Entries from a robot dataset:
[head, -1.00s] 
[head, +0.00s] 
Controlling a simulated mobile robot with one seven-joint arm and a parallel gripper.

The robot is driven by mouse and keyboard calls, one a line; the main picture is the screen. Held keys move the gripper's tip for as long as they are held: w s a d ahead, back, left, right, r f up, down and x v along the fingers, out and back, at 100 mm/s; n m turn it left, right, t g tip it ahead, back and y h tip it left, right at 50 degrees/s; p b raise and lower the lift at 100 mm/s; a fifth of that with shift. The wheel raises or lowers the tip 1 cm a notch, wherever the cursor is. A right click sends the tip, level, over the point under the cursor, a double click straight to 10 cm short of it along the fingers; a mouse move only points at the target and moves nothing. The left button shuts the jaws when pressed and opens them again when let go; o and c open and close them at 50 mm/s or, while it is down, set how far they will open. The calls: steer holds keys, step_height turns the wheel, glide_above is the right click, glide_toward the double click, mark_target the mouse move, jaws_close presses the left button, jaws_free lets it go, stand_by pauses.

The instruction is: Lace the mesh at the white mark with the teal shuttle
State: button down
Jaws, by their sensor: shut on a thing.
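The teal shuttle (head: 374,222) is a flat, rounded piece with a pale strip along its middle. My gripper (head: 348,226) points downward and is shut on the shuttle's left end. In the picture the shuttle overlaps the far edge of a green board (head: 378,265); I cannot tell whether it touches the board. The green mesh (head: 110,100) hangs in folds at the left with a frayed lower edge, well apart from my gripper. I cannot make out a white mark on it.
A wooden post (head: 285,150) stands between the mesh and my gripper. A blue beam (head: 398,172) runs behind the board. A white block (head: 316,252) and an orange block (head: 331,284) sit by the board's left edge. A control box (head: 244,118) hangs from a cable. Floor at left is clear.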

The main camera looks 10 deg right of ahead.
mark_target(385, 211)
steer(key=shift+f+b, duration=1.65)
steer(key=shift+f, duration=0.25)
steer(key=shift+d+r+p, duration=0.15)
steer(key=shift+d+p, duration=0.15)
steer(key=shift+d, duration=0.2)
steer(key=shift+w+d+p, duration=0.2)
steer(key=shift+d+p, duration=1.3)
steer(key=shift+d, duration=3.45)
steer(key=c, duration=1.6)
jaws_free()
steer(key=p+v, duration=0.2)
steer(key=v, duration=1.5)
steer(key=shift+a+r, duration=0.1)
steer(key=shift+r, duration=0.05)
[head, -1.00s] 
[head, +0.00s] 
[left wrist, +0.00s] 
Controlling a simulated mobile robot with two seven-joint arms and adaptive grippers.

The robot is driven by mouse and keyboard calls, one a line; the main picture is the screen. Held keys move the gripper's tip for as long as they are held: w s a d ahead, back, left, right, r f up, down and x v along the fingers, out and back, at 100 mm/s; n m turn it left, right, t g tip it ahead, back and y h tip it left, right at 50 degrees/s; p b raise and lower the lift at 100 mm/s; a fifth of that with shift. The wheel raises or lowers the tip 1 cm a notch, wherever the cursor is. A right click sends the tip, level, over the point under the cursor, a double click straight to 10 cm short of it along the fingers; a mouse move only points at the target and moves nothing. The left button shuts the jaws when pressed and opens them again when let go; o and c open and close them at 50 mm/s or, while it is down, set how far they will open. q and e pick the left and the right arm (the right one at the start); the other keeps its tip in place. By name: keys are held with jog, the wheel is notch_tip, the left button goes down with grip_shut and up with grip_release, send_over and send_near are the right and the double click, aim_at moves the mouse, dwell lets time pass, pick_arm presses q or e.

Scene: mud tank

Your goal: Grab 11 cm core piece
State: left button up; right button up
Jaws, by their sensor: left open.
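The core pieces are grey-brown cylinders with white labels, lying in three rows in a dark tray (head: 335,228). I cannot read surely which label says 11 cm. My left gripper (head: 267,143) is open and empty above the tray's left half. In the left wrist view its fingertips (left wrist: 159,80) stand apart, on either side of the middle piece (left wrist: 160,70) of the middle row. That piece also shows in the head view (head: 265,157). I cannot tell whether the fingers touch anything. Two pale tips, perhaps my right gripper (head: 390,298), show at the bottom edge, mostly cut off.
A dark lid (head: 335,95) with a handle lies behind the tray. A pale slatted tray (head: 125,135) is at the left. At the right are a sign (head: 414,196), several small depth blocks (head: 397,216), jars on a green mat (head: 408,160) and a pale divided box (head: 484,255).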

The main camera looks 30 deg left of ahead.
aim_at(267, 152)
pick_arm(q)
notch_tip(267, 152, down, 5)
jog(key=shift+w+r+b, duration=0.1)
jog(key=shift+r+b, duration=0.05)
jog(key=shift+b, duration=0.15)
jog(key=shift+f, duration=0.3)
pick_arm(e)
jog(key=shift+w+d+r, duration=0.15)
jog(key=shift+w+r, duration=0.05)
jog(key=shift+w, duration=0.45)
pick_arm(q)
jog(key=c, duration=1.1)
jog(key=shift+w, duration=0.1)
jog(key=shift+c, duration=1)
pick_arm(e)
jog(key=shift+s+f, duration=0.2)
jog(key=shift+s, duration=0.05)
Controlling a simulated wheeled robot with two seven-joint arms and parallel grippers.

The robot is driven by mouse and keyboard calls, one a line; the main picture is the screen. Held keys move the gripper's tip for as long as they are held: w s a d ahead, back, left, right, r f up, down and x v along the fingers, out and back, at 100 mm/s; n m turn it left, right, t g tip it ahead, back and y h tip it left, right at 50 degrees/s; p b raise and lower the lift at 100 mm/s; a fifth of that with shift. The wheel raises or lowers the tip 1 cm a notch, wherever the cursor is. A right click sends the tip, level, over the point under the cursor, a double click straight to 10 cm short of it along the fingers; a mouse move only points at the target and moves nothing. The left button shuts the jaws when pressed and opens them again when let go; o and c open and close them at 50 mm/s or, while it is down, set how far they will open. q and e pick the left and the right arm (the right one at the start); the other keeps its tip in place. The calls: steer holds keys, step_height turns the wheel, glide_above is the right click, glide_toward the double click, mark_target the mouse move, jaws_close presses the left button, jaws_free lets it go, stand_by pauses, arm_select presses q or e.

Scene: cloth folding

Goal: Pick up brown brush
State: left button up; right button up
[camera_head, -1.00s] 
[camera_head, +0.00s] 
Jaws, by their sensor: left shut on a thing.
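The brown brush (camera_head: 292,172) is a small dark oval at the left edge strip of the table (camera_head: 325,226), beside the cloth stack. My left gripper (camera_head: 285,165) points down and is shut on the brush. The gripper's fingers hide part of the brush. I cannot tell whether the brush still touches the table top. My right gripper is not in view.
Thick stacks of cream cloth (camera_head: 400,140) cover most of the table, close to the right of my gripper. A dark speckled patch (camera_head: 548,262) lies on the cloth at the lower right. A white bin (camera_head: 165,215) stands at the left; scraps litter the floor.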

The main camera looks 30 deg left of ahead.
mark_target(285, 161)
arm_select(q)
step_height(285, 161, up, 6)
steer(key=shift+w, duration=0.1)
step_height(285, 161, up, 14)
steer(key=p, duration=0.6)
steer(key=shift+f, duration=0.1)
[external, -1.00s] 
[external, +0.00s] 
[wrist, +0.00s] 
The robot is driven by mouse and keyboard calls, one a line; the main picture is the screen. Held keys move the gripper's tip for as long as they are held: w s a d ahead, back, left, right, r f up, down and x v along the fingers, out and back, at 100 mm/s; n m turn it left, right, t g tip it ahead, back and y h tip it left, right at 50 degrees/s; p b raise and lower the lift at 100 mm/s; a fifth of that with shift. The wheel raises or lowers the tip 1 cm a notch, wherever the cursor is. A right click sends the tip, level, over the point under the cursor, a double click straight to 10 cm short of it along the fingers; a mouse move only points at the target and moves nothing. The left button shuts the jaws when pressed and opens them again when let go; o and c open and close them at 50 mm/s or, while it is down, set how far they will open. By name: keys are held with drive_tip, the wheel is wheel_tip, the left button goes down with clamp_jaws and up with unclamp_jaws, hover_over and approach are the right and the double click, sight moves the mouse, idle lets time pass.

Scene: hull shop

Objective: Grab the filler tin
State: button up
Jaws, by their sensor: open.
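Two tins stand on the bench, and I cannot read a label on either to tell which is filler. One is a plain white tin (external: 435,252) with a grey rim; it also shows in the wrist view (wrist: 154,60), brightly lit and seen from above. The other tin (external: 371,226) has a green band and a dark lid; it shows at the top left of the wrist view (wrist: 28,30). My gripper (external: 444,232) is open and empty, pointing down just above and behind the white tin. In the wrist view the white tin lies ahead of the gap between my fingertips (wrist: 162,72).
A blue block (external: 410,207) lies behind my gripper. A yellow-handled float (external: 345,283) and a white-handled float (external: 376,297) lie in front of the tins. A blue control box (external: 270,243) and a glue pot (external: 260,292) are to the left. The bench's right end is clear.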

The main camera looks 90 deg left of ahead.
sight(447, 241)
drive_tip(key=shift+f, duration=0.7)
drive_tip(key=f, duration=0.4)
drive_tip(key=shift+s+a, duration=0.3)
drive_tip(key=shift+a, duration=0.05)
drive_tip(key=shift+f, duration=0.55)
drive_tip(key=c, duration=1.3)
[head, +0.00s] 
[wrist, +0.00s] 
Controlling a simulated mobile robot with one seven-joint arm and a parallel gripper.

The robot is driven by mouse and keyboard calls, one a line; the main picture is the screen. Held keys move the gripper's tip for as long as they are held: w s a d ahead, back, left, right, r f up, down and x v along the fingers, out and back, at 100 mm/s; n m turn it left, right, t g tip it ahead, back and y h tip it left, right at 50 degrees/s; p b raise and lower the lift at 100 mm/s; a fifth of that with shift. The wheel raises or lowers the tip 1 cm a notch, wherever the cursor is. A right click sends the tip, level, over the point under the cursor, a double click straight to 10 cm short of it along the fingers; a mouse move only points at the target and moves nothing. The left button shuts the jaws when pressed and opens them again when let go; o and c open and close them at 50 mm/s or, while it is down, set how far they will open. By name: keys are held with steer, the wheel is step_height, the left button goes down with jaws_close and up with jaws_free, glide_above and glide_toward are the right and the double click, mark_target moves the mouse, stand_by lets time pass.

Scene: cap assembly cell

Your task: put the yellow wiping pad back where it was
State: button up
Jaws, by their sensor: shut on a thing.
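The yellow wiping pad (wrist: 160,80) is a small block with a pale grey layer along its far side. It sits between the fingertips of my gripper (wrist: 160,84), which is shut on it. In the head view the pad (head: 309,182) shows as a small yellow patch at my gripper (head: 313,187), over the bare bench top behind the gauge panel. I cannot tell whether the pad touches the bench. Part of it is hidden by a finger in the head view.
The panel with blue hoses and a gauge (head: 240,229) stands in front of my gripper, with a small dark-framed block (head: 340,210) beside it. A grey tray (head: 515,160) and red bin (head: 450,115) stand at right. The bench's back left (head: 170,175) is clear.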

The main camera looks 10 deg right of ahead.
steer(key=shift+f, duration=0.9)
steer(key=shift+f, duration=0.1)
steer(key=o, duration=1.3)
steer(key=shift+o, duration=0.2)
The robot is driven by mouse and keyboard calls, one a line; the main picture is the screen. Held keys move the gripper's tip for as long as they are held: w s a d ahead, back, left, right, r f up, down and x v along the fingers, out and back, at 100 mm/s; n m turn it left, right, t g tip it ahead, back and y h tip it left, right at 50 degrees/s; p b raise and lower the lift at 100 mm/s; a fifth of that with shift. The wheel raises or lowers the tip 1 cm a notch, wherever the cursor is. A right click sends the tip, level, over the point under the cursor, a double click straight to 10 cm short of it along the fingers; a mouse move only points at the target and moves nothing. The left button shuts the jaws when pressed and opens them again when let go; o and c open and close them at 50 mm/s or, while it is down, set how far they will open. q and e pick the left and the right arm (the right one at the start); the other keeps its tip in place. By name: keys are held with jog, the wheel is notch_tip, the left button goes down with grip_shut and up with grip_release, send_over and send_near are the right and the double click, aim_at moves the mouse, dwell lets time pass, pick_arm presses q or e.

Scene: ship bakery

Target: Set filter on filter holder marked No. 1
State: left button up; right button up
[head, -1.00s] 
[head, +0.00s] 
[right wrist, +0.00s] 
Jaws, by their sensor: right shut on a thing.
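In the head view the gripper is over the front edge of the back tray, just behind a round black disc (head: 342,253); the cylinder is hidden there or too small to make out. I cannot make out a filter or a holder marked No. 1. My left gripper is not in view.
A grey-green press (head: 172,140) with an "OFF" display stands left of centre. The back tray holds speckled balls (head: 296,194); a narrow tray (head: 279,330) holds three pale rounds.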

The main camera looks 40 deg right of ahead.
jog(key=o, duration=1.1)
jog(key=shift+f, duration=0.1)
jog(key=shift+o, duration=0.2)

[Task to complete]
Work out how many lines of the data above hold the word "simulated", and write only the count.

[Response to this exercise]
4